Exercise instructions
Pull each line containing "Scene" out of the data and copy it.

Extracted material
++++++++++++++++++++
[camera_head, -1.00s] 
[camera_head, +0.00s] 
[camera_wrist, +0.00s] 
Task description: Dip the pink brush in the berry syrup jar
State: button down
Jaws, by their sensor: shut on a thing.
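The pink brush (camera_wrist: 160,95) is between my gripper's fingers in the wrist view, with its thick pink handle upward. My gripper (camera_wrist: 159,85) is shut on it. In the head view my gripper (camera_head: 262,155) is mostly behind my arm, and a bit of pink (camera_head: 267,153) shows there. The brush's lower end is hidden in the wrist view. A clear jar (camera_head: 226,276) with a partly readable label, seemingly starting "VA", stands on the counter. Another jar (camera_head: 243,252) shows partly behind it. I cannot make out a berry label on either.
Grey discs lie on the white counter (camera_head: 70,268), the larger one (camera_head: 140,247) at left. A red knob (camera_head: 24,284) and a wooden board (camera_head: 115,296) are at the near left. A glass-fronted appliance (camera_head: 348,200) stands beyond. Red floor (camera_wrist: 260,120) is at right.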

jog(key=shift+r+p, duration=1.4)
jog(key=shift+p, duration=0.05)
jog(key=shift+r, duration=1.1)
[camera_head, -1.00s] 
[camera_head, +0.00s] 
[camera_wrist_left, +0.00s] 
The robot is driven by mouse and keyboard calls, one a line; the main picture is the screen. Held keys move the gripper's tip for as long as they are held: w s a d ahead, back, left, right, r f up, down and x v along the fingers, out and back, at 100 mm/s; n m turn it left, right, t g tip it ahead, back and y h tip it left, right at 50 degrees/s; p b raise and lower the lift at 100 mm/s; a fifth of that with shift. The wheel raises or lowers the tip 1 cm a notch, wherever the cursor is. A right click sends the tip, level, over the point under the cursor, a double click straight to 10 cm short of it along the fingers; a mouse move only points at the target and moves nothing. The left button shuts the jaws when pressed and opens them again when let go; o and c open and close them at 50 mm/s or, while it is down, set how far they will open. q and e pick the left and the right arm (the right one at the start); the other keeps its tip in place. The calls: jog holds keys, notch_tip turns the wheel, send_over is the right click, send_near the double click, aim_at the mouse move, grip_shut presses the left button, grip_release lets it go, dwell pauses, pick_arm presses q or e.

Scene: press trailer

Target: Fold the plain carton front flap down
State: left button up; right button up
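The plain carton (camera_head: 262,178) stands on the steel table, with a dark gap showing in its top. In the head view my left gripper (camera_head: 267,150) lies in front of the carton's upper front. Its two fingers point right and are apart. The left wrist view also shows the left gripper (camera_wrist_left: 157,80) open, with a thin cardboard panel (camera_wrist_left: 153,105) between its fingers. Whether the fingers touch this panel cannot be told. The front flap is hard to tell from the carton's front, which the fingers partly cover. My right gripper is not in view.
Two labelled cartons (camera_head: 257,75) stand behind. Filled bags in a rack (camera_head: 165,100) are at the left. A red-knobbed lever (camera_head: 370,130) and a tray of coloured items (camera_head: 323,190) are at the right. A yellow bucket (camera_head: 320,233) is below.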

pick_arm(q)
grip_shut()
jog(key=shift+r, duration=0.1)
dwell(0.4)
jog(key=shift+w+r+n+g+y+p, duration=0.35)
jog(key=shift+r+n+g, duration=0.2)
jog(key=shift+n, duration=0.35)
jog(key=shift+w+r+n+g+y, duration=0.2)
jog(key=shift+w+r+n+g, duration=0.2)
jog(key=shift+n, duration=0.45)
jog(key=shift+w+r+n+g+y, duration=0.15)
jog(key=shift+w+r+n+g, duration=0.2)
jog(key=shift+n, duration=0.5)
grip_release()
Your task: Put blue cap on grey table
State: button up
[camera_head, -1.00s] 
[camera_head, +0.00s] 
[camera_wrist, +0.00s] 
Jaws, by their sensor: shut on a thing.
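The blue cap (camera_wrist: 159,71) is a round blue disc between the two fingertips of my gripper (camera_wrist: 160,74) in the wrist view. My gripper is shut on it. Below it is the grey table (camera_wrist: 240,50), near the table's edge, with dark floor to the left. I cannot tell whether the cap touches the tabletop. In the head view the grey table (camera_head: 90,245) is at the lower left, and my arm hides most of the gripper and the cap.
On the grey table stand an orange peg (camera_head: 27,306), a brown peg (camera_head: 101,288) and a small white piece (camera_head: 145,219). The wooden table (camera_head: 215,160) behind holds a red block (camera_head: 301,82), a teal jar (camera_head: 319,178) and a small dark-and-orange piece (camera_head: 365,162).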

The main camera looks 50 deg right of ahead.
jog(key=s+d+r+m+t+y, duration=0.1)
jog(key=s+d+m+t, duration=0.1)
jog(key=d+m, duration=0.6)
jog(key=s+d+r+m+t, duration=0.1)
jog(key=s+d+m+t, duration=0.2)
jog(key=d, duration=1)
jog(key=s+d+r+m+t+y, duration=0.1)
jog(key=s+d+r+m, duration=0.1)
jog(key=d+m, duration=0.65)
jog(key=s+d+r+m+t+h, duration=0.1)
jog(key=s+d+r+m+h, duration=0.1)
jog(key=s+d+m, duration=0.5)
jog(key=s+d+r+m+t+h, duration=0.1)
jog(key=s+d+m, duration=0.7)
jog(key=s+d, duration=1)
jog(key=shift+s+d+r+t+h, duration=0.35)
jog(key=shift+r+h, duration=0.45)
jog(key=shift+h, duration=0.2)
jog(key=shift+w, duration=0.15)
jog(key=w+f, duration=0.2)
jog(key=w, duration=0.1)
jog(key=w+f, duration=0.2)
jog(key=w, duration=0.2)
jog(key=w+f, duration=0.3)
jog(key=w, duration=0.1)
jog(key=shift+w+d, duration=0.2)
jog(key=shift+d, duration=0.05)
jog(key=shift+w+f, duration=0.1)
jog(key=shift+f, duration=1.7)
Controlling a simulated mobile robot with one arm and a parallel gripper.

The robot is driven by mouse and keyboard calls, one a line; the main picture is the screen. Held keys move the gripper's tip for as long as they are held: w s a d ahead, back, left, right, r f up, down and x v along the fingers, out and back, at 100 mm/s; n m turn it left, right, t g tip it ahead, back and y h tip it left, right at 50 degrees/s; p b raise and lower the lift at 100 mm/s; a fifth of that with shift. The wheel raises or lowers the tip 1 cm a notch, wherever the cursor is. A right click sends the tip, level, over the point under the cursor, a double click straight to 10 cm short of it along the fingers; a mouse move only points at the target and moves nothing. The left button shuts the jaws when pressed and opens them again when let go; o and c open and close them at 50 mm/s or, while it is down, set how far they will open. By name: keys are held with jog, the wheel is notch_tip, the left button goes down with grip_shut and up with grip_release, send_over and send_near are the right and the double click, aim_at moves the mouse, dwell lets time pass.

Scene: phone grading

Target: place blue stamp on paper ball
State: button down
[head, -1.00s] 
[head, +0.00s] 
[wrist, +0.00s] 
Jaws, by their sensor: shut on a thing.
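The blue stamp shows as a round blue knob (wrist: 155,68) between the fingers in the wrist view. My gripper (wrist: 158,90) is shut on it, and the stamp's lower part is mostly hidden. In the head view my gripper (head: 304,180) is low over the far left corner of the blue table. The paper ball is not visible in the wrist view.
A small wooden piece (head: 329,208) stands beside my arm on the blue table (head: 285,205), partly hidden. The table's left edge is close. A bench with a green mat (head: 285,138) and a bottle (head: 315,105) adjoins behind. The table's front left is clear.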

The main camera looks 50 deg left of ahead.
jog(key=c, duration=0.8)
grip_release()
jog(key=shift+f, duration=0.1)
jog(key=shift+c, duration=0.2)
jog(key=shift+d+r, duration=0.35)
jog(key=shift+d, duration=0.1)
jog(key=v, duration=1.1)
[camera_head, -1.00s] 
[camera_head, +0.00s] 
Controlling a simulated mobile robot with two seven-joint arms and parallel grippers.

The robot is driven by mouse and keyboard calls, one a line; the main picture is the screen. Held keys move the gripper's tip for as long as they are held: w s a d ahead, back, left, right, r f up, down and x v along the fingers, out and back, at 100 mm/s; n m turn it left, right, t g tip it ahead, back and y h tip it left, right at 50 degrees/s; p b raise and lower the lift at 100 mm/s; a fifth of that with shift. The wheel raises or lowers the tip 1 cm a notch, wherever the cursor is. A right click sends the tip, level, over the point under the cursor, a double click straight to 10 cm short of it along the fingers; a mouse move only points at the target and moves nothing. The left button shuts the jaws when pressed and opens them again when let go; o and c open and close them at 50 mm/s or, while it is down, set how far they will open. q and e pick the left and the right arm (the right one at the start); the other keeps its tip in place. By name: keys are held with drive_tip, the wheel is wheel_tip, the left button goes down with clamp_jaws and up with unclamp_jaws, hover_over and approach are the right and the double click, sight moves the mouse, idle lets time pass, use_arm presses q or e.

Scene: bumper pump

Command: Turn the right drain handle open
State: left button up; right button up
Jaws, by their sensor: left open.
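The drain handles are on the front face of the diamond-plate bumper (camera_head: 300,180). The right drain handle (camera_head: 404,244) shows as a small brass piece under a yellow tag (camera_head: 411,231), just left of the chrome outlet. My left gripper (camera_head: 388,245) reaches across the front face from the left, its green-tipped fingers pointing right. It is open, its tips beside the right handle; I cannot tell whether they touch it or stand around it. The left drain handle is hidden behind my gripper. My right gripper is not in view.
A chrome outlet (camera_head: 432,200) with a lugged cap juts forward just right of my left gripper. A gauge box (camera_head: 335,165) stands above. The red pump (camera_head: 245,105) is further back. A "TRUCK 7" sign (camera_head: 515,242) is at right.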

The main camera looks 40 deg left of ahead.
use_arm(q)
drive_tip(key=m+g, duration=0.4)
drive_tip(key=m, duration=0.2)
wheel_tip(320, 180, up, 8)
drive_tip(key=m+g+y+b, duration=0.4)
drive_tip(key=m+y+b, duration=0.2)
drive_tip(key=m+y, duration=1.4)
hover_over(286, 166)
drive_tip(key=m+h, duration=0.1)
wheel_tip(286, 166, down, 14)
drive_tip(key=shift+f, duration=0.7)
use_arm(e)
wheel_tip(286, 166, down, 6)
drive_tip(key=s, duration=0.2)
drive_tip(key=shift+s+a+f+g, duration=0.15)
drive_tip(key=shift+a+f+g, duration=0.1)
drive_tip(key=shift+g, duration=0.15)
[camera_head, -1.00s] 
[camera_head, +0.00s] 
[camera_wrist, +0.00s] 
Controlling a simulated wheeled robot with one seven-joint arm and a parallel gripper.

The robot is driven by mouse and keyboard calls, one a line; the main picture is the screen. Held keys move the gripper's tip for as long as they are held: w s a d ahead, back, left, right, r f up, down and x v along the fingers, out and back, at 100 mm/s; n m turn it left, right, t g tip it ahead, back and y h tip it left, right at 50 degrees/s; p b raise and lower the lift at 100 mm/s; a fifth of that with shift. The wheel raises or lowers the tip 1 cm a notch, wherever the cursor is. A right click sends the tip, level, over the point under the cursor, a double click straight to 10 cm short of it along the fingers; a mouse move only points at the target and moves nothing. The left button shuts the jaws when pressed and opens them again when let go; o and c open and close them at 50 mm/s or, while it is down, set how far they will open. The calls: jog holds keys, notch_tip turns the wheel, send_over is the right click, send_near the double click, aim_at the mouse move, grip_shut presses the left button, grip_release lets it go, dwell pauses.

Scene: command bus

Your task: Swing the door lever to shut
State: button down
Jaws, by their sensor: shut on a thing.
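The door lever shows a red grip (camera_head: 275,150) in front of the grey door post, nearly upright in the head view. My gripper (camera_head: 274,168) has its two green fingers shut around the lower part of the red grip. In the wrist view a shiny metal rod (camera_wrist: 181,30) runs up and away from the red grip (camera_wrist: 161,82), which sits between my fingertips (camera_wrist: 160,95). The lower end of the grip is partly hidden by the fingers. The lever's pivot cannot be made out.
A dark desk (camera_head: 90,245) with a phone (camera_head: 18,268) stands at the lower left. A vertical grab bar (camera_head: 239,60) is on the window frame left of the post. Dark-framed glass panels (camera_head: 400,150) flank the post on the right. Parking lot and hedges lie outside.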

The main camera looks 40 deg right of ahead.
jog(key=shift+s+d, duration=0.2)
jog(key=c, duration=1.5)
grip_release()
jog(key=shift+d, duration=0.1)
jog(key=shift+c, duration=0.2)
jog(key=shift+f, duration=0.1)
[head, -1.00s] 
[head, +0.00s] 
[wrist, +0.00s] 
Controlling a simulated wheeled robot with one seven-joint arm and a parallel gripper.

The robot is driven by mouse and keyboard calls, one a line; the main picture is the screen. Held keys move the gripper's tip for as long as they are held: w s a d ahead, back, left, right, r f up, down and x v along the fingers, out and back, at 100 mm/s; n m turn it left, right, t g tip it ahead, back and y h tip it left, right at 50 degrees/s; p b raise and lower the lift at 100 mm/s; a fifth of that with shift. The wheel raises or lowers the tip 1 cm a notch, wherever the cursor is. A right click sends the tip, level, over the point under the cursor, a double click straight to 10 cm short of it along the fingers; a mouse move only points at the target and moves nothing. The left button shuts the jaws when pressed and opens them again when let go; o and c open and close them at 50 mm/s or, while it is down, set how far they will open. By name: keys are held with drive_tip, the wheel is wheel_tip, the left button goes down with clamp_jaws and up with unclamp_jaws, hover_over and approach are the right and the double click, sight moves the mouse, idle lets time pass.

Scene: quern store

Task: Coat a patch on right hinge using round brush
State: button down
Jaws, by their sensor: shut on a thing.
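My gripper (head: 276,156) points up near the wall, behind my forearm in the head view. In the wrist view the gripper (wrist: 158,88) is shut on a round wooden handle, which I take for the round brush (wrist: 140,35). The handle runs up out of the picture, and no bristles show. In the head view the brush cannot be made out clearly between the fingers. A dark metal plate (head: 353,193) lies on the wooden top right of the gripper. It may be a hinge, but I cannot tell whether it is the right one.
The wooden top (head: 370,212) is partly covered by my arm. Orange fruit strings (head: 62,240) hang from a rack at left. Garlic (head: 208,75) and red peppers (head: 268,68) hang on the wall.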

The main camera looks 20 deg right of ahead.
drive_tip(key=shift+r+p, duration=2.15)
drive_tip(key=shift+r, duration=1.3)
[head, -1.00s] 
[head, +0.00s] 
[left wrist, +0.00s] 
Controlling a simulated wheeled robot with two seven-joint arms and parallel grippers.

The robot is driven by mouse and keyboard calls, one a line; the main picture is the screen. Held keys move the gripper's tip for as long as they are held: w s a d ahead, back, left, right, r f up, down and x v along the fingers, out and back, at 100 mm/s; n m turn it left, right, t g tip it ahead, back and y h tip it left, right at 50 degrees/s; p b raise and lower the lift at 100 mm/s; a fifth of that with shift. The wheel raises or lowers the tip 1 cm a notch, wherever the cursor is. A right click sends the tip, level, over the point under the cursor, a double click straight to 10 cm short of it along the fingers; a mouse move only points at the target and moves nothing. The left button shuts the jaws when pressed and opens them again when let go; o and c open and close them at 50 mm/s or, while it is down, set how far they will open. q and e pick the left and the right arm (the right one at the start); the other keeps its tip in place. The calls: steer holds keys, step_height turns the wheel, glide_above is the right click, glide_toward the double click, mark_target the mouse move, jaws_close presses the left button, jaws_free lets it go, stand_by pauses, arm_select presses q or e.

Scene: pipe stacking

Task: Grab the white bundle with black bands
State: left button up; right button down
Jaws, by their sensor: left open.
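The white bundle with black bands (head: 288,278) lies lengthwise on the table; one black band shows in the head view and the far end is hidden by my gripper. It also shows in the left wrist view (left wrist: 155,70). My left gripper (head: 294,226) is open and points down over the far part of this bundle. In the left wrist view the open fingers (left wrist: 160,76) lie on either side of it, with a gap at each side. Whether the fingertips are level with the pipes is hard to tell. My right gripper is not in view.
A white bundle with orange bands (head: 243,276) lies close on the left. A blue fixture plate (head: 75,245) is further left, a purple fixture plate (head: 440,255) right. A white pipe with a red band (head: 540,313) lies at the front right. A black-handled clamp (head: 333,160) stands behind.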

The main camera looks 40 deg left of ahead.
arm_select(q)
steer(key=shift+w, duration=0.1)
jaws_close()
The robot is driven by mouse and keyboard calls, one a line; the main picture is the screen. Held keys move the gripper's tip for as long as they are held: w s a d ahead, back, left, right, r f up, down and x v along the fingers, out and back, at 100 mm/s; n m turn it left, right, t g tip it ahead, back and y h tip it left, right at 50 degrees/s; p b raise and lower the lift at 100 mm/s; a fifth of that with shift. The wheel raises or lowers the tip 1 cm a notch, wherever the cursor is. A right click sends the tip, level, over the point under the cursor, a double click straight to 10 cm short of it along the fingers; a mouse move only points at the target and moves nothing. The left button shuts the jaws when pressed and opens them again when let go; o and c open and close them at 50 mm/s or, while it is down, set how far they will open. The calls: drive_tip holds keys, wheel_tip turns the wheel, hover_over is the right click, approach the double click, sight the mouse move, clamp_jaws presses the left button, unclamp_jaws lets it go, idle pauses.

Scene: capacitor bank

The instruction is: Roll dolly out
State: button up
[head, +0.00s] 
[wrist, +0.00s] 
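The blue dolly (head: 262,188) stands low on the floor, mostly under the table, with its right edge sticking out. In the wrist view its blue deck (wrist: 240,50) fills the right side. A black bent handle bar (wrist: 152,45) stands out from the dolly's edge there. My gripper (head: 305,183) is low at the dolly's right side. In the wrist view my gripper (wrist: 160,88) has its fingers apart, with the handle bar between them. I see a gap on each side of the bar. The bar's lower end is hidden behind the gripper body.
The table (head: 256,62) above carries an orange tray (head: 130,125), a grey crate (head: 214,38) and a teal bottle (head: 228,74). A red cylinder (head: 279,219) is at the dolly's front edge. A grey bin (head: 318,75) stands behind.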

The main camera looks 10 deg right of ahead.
++++++++++++++++++++
The completed task
Scene: press trailer
Scene: phone grading
Scene: bumper pump
Scene: command bus
Scene: quern store
Scene: pipe stacking
Scene: capacitor bank

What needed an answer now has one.